Et d’expliquer : « Cela a été un véritable combat, qui a été très pénible, mais nous y sommes arrivés, alors que l’Assemblée constituante était dominée par un parti islamiste ».
« Un pot-pourri du droit constitutionnel »
Maintenant, constate le juriste, « l’article 6 est aujourd’hui un véritable pot-pourri du droit constitutionnel tunisien, car il dit tout et son contraire. D’un côté, l’État est protecteur de la religion, qui est sacrée. De l’autre, il est également mentionné que l’on doit garantir la liberté de conscience et que les accusations d’apostasie doivent être condamnées ».
Or, argue-t-il, « cette dernière notion figure encore dans la conscience des Tunisiens. Une bonne frange de la population n’accepte pas que l’on puisse quitter la religion. Car celle-ci est considérée comme faisant partie intégrante de l’identité tunisienne ».
Clivage
Cela veut-il dire que la majorité de la population tunisienne serait hostile à la liberté de conscience? La Tunisie est divisée, constate l’auteur de l’Islam et la démocratie. En effet, « il n’y a pas de prédominance d’une société vraiment démocratique et libérale dans le pays. Discutez avec le premier venu dans un café et vous comprendrez qu’une bonne partie des citoyens est d’accord avec le fait que l’État doit avant tout être protecteur de la religion et du sacré ».
Mais, « nous connaissons des avancées considérables depuis la révolution; comme la liberté d’expression, de religion et même l’athéisme », a-t-il ajouté.
Ambivalence
Pourtant, observe Yadh Ben Achour, « la Tunisie est en effet le seul pays musulman qui reconnaît la liberté de conscience dans sa formulation arabe. C’est très important. Car, si vous lisez la Constitution algérienne, par exemple, celle-ci est censée garantir la liberté de conscience uniquement dans sa traduction française. Dans sa version arabe, on ne parle plus que de liberté de croyance. Il s’agit donc d’un excès de langage. »

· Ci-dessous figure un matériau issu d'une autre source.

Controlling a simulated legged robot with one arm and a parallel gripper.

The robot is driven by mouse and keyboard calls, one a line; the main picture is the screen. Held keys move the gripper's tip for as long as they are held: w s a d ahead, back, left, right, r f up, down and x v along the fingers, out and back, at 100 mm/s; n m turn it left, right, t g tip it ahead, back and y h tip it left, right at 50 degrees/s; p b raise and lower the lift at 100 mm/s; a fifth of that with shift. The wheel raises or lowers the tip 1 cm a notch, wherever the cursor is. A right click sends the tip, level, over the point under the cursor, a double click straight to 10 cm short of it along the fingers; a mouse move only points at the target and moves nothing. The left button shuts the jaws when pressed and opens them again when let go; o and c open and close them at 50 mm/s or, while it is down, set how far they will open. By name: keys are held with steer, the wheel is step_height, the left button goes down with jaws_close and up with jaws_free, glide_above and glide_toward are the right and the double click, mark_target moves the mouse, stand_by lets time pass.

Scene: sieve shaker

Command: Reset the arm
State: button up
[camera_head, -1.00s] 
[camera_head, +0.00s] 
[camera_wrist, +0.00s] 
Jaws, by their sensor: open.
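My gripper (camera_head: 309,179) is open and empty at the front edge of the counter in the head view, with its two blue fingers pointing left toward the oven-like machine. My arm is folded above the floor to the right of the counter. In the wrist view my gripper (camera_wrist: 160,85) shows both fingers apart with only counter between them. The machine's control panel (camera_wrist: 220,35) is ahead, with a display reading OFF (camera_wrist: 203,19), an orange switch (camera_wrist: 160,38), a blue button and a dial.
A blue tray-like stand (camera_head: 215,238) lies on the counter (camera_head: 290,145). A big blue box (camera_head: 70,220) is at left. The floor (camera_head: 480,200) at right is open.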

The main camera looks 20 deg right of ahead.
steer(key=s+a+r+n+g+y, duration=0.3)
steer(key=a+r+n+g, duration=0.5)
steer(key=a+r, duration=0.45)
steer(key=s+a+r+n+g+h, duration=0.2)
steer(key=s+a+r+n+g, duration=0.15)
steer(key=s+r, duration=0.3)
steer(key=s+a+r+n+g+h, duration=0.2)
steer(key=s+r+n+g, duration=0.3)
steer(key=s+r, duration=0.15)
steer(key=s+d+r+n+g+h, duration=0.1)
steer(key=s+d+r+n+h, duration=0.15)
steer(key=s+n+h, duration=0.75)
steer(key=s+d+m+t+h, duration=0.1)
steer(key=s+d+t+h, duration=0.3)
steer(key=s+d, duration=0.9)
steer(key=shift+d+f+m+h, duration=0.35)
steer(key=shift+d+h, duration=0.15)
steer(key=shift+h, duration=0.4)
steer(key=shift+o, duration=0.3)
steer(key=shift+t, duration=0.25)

Un Président conservateur et rigide
Enfin, comment expliquer la condamnation de la jeune bloggeuse Emna Chargui (coupable de parodie du Coran selon ses détracteurs. NDLR)?
« Habib Bourguiba même s’il n’était pas un démocrate, a initié avec son Code du statut personnel, très avancé dans le monde musulman pour l’époque, un formidable mouvement de révolution des mentalités. Il s’est poursuivi jusqu’à l’arrivée au pouvoir des islamistes.
Il se heurte aujourd’hui à des régressions, avec des prises de position conservatrices des autorités judiciaires et du président de la République, qui est, selon moi, un islamiste masqué.
Les juges qui ont poursuivi Emna Chargui sont des conservateurs. Tout comme l’est le président de la République actuel, Kaïs Saïed.
Malheureusement, ses positions sont d’un conservatisme et d’une rigidité étonnants. Il les a énoncés en août dernier, dans un discours d’une solennité hallucinante. Pour dire que les inégalités entre les hommes et les femmes sont clairement inscrites dans un verset du Coran qui ne peut être interprété autrement. La légalité est donc ici renvoyée aux calendes grecques ».
Ainsi s’exprimait le Pr. Ben Achour sur une affaire qui avait beaucoup nuit à l’image d’une Tunisie tolérante dans le monde.
Un témoignage de première main, puisqu’il était aux premières loges, d’un homme à qui l’élaboration de la Constitution doit beaucoup.